Brief: Find the lines that hold the word "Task" and return them.

Information provided:
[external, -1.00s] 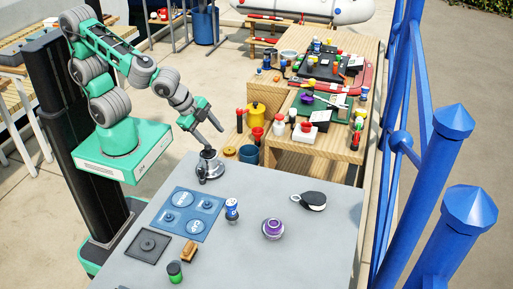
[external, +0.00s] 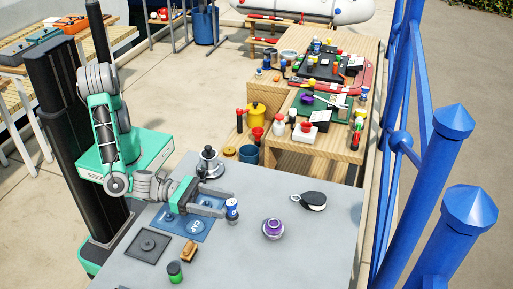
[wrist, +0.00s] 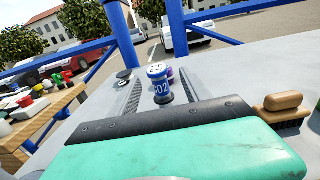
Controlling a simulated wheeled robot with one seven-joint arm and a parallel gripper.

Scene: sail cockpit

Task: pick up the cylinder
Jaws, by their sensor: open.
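The cylinder (external: 232,209) is a small blue and white can standing upright on the grey table. My gripper (external: 226,210) is low over the table and reaches the cylinder from the left. In the wrist view my gripper (wrist: 160,92) is open, with one finger on each side of the cylinder and a visible gap at each side. The gripper's body hides the near part of the table.
A purple round item (external: 273,229) stands right of the cylinder, and a black and white pulley block (external: 310,201) lies beyond. A chrome winch (external: 210,164) is behind my gripper. A blue panel (external: 172,228), brush (external: 189,251) and green-topped jar (external: 175,272) lie nearer. The table's right front is clear.

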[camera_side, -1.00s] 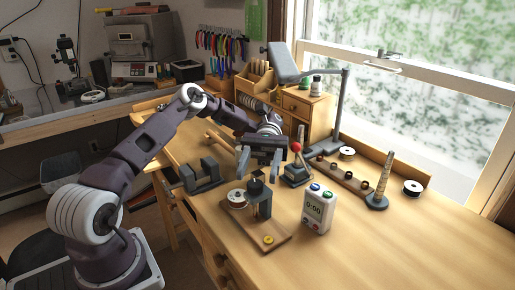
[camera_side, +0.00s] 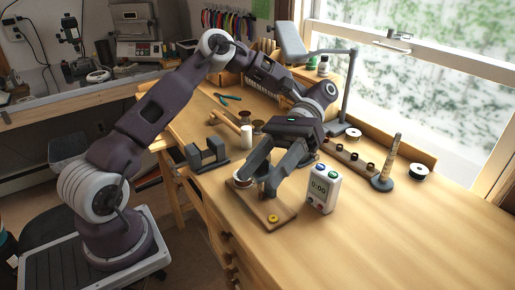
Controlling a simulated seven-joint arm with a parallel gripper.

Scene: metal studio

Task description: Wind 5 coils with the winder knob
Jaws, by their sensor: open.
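The winder is a small wooden board (camera_side: 284,214) with a dark post and a pale spool (camera_side: 238,182); a yellow disc (camera_side: 273,218) lies at its front end. My gripper (camera_side: 258,184) is open over the winder, its two grey fingers pointing down and to the left around the post's upper part. The knob on top is hidden by the fingers, and I cannot tell whether they touch it. A white box with a small display (camera_side: 319,188) and coloured buttons stands just right of the winder.
A dark cradle (camera_side: 208,158) stands left of the winder. A rack with dark rings (camera_side: 350,158), a ringed upright peg (camera_side: 388,160) and a spool (camera_side: 420,171) lie along the window side. The table's front right is clear.

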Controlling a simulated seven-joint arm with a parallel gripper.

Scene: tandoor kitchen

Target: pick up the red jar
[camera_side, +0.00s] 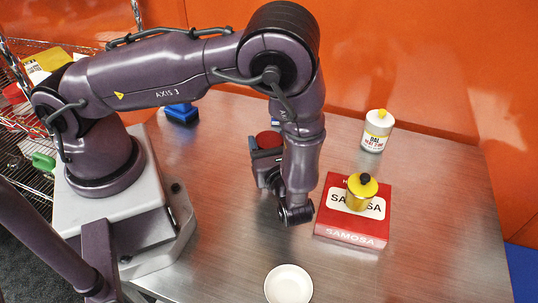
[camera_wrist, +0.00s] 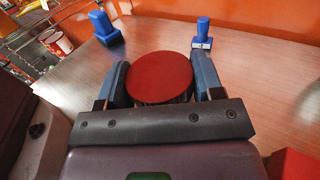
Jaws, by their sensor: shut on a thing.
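The red jar shows mainly as a round red lid. In the side view the lid (camera_side: 268,140) is partly behind my wrist, over the table left of the samosa box. In the wrist view the red jar (camera_wrist: 160,72) sits between the two blue-grey fingers of my gripper (camera_wrist: 160,82), one finger against each side. My gripper (camera_side: 266,158) is shut on the jar. The jar's lower body is mostly hidden. I cannot tell whether its base touches the table.
Blue objects (camera_wrist: 108,30) (camera_wrist: 202,34) stand beyond the jar. The table's right side is clear.

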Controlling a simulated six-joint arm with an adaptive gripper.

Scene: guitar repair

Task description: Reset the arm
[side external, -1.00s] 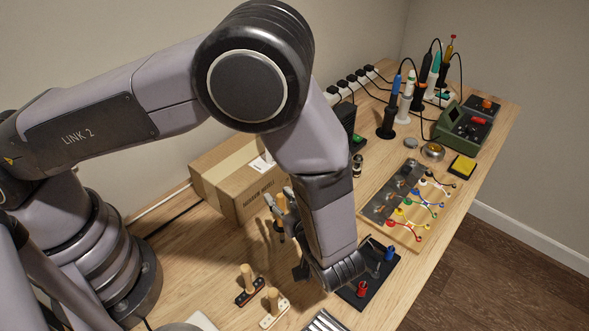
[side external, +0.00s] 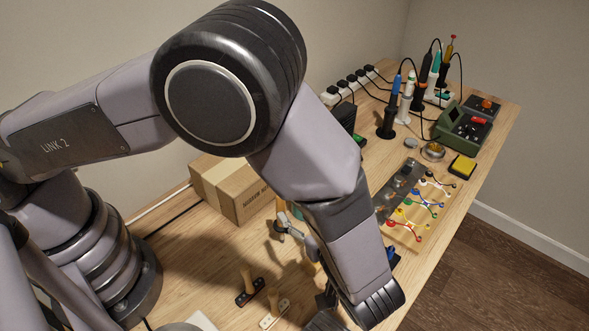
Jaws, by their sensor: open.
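My gripper (side external: 291,229) is in the side external view, partly hidden behind my own wrist and forearm. Grey finger parts show left of the forearm, low over the bench (side external: 190,265). The gripper is open, and I see nothing held in it. A wooden-handled tool (side external: 280,205) shows right behind the finger parts; whether they touch cannot be told.
Two wooden-handled pieces, one on a dark base (side external: 250,291) and one on a pale base (side external: 275,314), stand left of my wrist. A cardboard box (side external: 232,190) is behind. A wiring board (side external: 411,219), soldering tools (side external: 391,112) and a green device (side external: 463,127) stand right.

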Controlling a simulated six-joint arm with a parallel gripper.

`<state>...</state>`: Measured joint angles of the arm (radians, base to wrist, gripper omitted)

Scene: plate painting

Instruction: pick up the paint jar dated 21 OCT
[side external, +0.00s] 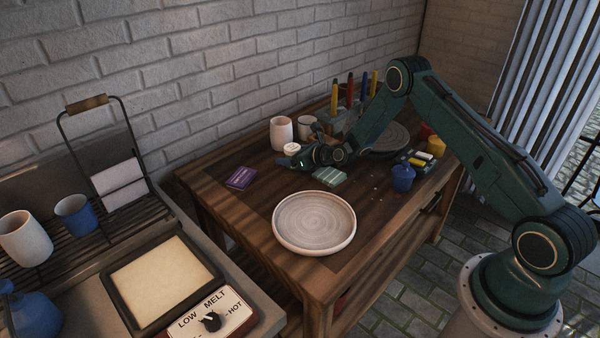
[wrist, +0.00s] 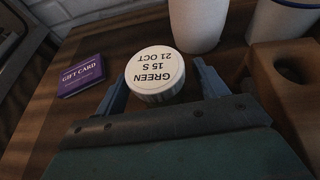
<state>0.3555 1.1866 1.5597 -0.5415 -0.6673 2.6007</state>
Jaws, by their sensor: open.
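The paint jar dated 21 OCT shows its round white lid (wrist: 155,72) in the wrist view, with the words GREEN, 15 S and 21 OCT upside down. It stands on the wooden table. My gripper (wrist: 161,88) is open, with one blue-grey finger on each side of the jar. I cannot tell whether the fingers touch it. The jar's body is mostly hidden below the lid. In the side external view the jar's white lid (side external: 292,149) shows just beside my gripper (side external: 292,160), near the back of the table.
A white cup (side external: 281,134) stands close behind the jar. A purple gift card (side external: 240,177) lies to the left. A wooden block with a hole (wrist: 290,70) is at right in the wrist view. A pale plate (side external: 314,222) and a blue pot (side external: 402,178) are nearer the front.

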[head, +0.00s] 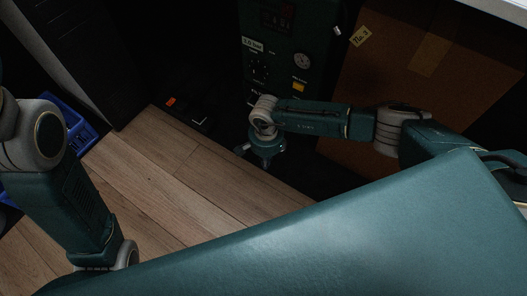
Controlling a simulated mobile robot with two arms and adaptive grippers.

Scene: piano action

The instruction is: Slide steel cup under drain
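A dark green machine (262,52) with a pressure gauge (302,61), a label and a display stands at the back. Its lower part is in deep shadow, and I cannot make out the drain. I cannot clearly pick out the steel cup. My right arm reaches in from the right, and its wrist points down in front of the machine's foot. The right gripper (264,163) is small and dark there, with a little grey shape at its left that I cannot identify. Its fingers are not clear. My left arm runs down the left side, and its gripper is hidden behind my body.
A large brown board (400,60) with a yellow note (360,37) stands right of the machine. A blue crate (75,125) is at the left, by a dark cabinet (75,50). A dark object with an orange-red switch (170,102) lies near the wall. The wooden floor (170,170) between is clear.

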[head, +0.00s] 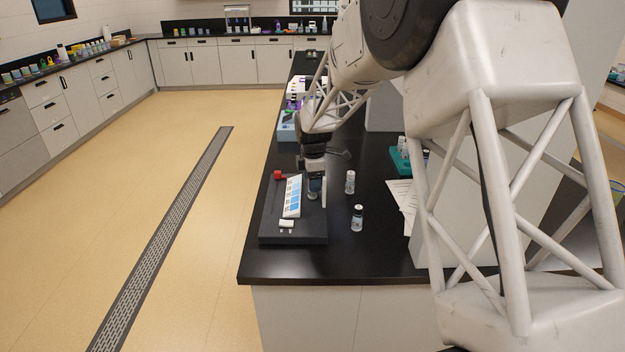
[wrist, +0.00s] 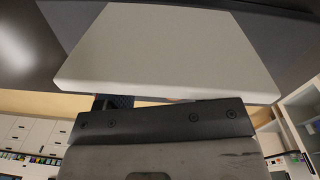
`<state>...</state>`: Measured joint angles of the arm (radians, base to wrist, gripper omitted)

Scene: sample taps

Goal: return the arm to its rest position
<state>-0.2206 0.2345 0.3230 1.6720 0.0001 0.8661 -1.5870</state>
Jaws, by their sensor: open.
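My arm reaches down from the upper right in the head view. My gripper (head: 316,190) points down over the right side of a dark tray (head: 293,237) on the black bench (head: 300,262). It is open, beside a white and blue sloped block (head: 292,197). I cannot tell whether it touches the tray or block. I see nothing held in it. In the wrist view the dark gripper body (wrist: 160,125) fills the lower middle, and its fingertips cannot be made out. A pale flat panel (wrist: 165,55) lies beyond it; I cannot tell what it is.
Two small vials, one nearer (head: 357,218) and one farther (head: 350,182), stand right of the tray. A red item (head: 278,175) and a small white piece (head: 286,224) are on the tray. Papers (head: 401,203) and a teal rack (head: 400,160) lie further right. Open floor is left.

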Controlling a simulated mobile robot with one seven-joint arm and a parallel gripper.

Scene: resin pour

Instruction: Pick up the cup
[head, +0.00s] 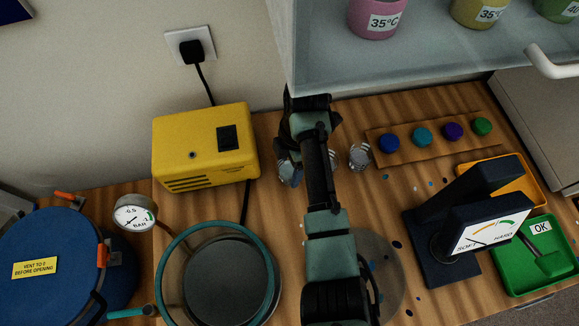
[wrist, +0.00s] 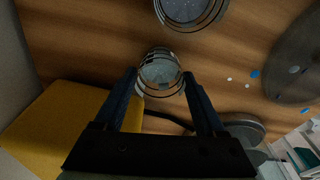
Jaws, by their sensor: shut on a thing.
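A small clear cup (wrist: 160,70) with dark rings around it is between the two fingertips of my gripper (wrist: 161,80) in the wrist view. The fingers are shut on it, one on each side. I cannot tell whether the cup touches the bench or is lifted. In the head view my arm covers most of the gripper and the middle of this area; clear cup parts (head: 290,170) show beside the arm. A second clear cup (head: 360,156) stands right of the arm; a similar ringed cup (wrist: 190,10) shows at the top of the wrist view.
A yellow box (head: 205,145) stands left of my gripper. A wooden strip with coloured caps (head: 421,136) lies to the right. A glass-fronted cabinet (head: 420,75) hangs above. A dark gauge stand (head: 440,250) and a green tray (head: 530,275) are at the right, a round chamber (head: 170,265) at the left.

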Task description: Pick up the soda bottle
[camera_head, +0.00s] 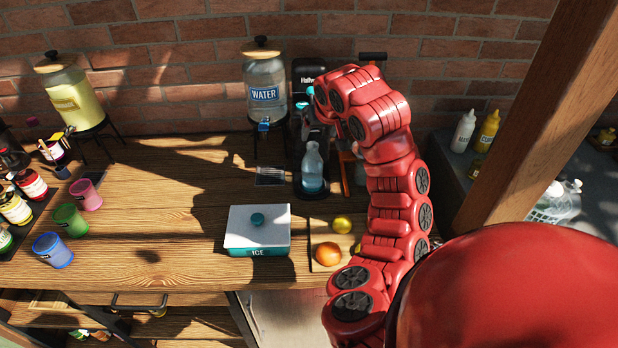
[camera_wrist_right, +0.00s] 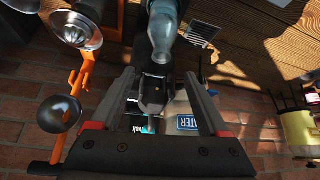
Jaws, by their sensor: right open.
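The soda bottle (camera_head: 313,169) is clear with a bluish tint and stands upright on the base of a dark drink machine (camera_head: 301,72) at the back of the table. In the right wrist view the bottle (camera_wrist_right: 164,28) shows at the top, beyond the fingertips and roughly in line with the gap between them. My right gripper (camera_head: 318,116) is above the bottle near the machine, partly hidden by my red arm in the head view. In the wrist view its fingers (camera_wrist_right: 160,78) are apart, with a dark machine part visible between them. My left gripper is not in view.
A water dispenser (camera_head: 265,88) stands left of the machine. A white ice box (camera_head: 257,229), an orange (camera_head: 328,254) and a lemon (camera_head: 342,225) are in front. Orange-handled tools (camera_wrist_right: 77,80) hang beside the gripper. Cups stand at the left; the middle-left tabletop is clear.

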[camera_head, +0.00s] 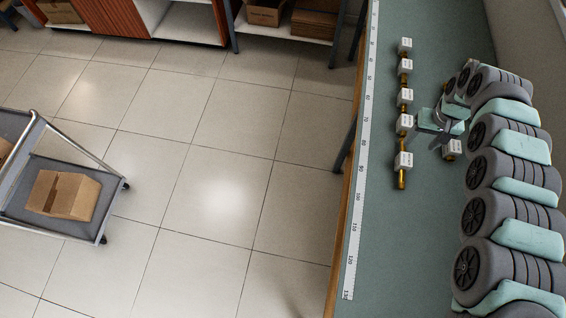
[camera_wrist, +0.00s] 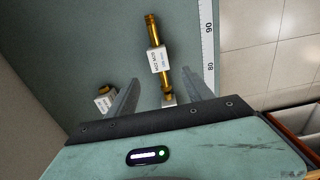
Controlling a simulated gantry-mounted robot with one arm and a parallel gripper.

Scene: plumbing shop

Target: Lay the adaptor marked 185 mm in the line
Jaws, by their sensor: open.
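Several brass adaptors with white label blocks stand in a column along the bench in the head view, the nearest adaptor (camera_head: 403,162) being the longest visible. Another labelled adaptor (camera_head: 452,149) lies to the right of the column, partly hidden by my arm. My gripper (camera_head: 437,128) is open beside the column. In the wrist view, a long brass adaptor (camera_wrist: 158,58) lies beyond my gripper (camera_wrist: 162,80), and a white block (camera_wrist: 169,101) shows between the fingers, mostly hidden. The off-column adaptor (camera_wrist: 104,98) shows left of the left finger. I cannot read the label lengths.
A white measuring strip (camera_head: 357,180) runs along the left edge of the green bench (camera_head: 400,260). My arm's thick wheeled links fill the bench's right side. The bench below the column is clear. A cart with a cardboard box (camera_head: 63,194) stands on the floor at left.

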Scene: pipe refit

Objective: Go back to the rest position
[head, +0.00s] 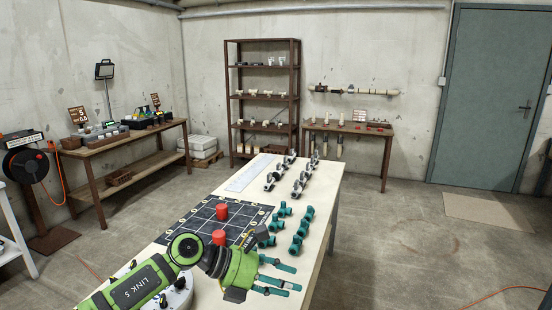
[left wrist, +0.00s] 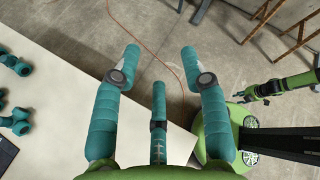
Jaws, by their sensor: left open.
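My left gripper (head: 278,279) reaches over the near right part of the pale table (head: 325,210) in the head view. Its teal fingers are spread apart and nothing is between them. In the left wrist view the fingers of this gripper (left wrist: 160,62) are open and empty, above the table's edge and the concrete floor. A green arm of mine shows at the right of that view, and its dark end, my right gripper (left wrist: 247,95), is too small to read. The head view does not show it.
A dark grid mat (head: 193,215) on the table bears red cylinders (head: 221,211). Teal fittings (head: 302,228) lie beside it, close to my left gripper. Black-and-grey fittings (head: 302,182) stand farther back. A shelf (head: 228,95) and side benches line the walls. The floor right of the table is open.

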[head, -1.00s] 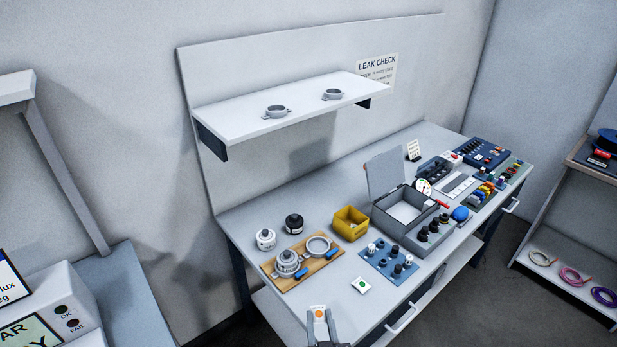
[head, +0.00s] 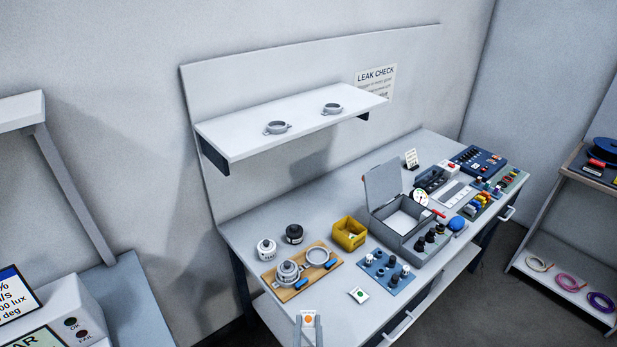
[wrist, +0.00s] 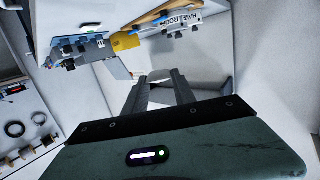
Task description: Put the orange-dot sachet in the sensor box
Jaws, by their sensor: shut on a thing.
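The white sachet with the orange dot (head: 308,318) is held upright at the near front edge of the bench in the head view. My gripper (head: 309,323) is shut on it, with a finger on either side. In the wrist view my gripper's dark fingers (wrist: 160,82) point away, and the sachet is hard to make out between them. The grey box (head: 393,235), apparently the sensor box, stands open farther back to the right, its lid raised and a pale interior showing. It is well apart from my gripper.
A green-dot sachet (head: 358,295) lies on the bench right of my gripper. A shelf (head: 290,121) overhangs the back.

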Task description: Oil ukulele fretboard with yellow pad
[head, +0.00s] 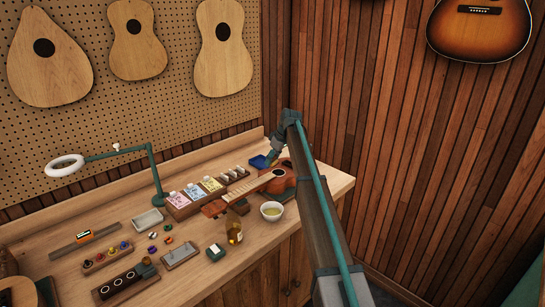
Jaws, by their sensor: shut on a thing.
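A brown ukulele (277,181) lies on the workbench, its neck and dark headstock pointing to the lower left. My gripper (271,157) is at the back of the bench, just beyond the ukulele's body and beside a small blue tray (258,161). It is shut on something too small and hidden to make out. A pale bowl (272,211) with yellowish liquid stands in front of the ukulele. A wooden rack (178,212) behind the neck holds pink, blue and yellow labelled packs (211,184). I cannot identify the yellow pad for certain.
An amber bottle (235,234) stands in front of the headstock. A green lamp (156,172) rises at the back left. A grey tray (148,220), small coloured knobs and wooden holders fill the left. The bench's right end (325,183) is clear.

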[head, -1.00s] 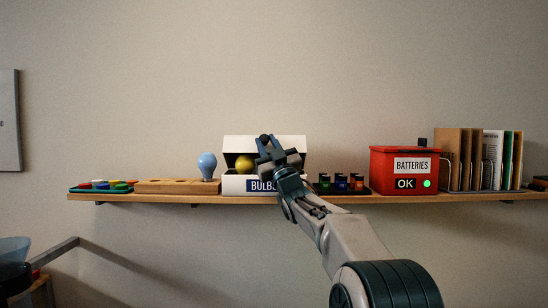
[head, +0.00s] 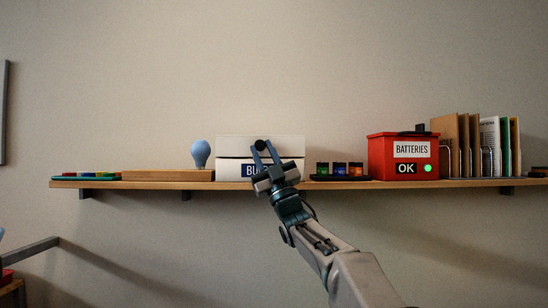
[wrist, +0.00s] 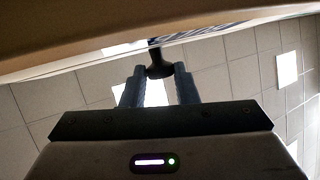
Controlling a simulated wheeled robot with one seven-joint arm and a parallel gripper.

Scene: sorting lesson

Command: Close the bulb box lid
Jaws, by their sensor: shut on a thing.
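The white bulb box (head: 226,170) stands on the shelf, with a blue label partly covered by my gripper. In the wrist view the dark knob (wrist: 160,65) shows between the two fingertips. The inside of the box is hidden.
A blue bulb (head: 201,153) stands upright on a wooden block (head: 165,175) left of the box. Small coloured jars (head: 339,169) sit to the right, then the red batteries box (head: 403,155) and upright folders (head: 478,145). All are on the shelf (head: 240,184).

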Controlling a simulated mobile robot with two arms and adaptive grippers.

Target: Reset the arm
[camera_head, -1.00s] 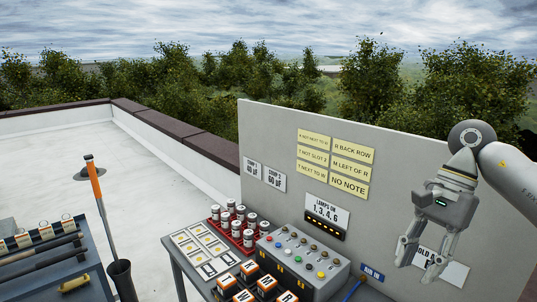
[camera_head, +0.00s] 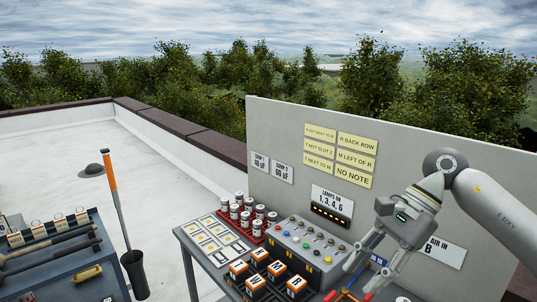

Response to the exercise:
Task: pick up the cylinder
Task description: Wind 5 coils with the winder knob
Task description: Reset the arm
Task description: Pick up the soda bottle
Task description: Put the orange-dot sachet in the sensor box
Task description: Oil ukulele fretboard with yellow pad

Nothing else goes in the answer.